FIG. 7 illustrates an additional alternate form of the present invention where Converter Amplifier 80 has its DC Power 88 applied directly to it without the use of a DC power injector. This form could be used when Converter Amplifier 80 is located very close to radio transceiver 83. In this case, the coax cables that run from antenna 84, Converter Amplifier 80 and radio transceiver 83 are all short. Typically, Converter Amplifier 80 and radio transceiver 83 would both be located in outdoor enclosure 86. This configuration precludes the need for a DC injector.

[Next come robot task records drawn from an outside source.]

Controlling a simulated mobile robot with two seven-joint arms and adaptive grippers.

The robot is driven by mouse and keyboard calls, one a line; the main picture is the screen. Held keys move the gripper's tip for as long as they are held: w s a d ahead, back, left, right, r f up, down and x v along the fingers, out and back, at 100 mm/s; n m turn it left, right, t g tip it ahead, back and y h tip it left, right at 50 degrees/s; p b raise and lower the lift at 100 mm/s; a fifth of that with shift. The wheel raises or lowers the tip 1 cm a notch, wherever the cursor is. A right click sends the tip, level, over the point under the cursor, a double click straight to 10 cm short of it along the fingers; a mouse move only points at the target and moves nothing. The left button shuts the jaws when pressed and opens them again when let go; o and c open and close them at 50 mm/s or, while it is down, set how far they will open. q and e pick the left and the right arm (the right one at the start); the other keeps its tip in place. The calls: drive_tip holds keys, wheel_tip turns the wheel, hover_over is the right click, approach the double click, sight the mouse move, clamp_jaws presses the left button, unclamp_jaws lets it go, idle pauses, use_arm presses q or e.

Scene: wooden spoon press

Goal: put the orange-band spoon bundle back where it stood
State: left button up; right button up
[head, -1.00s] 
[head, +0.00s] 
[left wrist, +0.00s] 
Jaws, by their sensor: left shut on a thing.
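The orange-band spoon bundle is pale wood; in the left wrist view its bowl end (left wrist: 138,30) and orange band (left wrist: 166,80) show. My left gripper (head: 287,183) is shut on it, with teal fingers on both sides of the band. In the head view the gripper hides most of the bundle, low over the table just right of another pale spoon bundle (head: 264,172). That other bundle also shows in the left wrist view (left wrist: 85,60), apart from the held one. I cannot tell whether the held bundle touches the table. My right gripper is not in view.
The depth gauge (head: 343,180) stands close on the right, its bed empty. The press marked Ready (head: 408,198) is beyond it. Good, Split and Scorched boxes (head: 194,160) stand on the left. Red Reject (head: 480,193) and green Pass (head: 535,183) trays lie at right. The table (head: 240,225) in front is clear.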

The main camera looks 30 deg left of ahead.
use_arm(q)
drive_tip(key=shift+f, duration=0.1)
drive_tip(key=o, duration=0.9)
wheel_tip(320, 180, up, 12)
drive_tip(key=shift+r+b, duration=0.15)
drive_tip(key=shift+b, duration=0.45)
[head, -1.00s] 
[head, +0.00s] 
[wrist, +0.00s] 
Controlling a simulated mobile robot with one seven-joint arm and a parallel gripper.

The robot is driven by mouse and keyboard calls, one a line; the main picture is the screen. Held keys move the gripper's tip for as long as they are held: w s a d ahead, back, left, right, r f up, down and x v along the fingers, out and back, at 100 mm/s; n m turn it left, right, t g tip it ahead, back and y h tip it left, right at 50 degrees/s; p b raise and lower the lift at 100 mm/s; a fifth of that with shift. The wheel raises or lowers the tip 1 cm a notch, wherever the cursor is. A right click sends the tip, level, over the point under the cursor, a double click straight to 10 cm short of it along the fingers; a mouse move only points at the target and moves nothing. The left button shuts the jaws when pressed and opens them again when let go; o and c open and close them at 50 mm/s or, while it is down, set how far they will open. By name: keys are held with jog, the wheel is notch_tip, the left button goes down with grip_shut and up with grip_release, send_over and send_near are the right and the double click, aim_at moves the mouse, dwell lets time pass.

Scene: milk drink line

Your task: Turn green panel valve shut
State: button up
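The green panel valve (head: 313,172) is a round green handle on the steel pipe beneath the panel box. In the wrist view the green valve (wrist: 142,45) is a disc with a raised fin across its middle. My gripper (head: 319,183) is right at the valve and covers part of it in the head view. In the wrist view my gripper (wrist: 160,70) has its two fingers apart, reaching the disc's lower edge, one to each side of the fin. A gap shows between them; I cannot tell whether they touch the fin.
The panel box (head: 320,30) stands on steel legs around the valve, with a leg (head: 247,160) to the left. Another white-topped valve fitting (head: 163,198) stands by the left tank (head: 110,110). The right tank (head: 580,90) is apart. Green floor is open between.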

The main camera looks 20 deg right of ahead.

 Multi-channel Split-band System
FIG. 8 illustrates one of the ways a multi-channel system can be deployed using one-way converter amplifiers. In this system, there are “n” radio transceivers 100, 101, 102 operating on frequency band A. Each radio has its own DC Injector 105, 106, 107, coax cable 108, 109, 110 and one-way Converter Amplifier 111, 112, 113. These converter amplifiers are shown in FIG. 5. They are one-way converters and, on this end of the link, only convert received signals on frequency band B down to frequency band A. The frequency band A signals coming from radio transceivers 100, 101, 102 are only amplified, not translated, in the Converter Amplifier. The transmit signals from each Converter Amplifier 111, 112, 113 (still on frequency band A) are fed through an optional RF Isolator 114, 115, 116 and fed into a transmitter combiner 118 and thence into one or more common transmit antenna 120 and sent to remote units. Signals on frequency B from the remote units are received by antenna 121, fed through splitter 122 and into Converter Amplifiers 111, 112, 113. These signals are converted to frequency band A and sent to radio transceivers 100, 101, 102.
 A similar complimentary operation occurs at the remote unit. In this case, the converter amplifier in FIG. 4 is used (i.e., the radio transceivers' transmit frequencies are translated from A to B, but the received signals are not translated since they already are on frequency band A.). The over-the-air frequency used for this system is shown in FIG. 6.